-- Stated goal --
Find each line containing the string "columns" and return it.
##### Source data
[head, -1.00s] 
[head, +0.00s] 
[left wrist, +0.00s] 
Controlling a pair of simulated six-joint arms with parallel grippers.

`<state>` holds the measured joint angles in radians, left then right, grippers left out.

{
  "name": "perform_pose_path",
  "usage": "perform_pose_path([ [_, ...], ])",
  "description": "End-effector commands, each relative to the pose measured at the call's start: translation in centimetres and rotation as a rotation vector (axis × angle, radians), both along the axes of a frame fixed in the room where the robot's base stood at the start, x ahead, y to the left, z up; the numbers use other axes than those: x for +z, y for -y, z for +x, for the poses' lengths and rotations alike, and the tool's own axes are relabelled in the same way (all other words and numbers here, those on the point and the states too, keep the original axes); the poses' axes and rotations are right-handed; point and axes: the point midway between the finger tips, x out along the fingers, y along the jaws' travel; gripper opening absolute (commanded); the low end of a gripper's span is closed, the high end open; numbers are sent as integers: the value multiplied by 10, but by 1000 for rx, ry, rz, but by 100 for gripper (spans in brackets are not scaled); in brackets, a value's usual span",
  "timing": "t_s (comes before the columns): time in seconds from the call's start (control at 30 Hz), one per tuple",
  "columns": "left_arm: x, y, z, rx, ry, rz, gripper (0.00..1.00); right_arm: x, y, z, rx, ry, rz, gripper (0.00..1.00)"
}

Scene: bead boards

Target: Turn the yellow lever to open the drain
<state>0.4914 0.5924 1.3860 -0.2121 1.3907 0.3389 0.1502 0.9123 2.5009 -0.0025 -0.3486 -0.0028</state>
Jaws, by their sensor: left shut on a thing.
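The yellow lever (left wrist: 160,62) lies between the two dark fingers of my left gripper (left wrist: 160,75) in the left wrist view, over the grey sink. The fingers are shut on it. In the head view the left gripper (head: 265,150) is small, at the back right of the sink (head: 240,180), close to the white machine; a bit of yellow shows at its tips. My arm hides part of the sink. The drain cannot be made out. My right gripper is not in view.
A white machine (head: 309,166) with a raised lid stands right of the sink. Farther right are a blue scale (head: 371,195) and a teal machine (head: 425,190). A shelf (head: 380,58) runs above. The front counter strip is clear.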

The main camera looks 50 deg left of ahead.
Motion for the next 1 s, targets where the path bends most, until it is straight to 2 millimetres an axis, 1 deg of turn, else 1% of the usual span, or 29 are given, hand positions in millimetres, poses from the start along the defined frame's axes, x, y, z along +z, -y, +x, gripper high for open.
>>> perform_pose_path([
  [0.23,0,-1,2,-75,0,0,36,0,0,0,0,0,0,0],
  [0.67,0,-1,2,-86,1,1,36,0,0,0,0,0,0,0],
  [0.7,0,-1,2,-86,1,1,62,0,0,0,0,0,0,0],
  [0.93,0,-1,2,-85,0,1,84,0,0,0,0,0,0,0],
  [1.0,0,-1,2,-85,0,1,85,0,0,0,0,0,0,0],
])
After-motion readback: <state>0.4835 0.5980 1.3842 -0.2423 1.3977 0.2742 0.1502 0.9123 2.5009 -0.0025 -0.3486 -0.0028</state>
##########
-- The completed task --
  "timing": "t_s (comes before the columns): time in seconds from the call's start (control at 30 Hz), one per tuple",
  "columns": "left_arm: x, y, z, rx, ry, rz, gripper (0.00..1.00); right_arm: x, y, z, rx, ry, rz, gripper (0.00..1.00)"

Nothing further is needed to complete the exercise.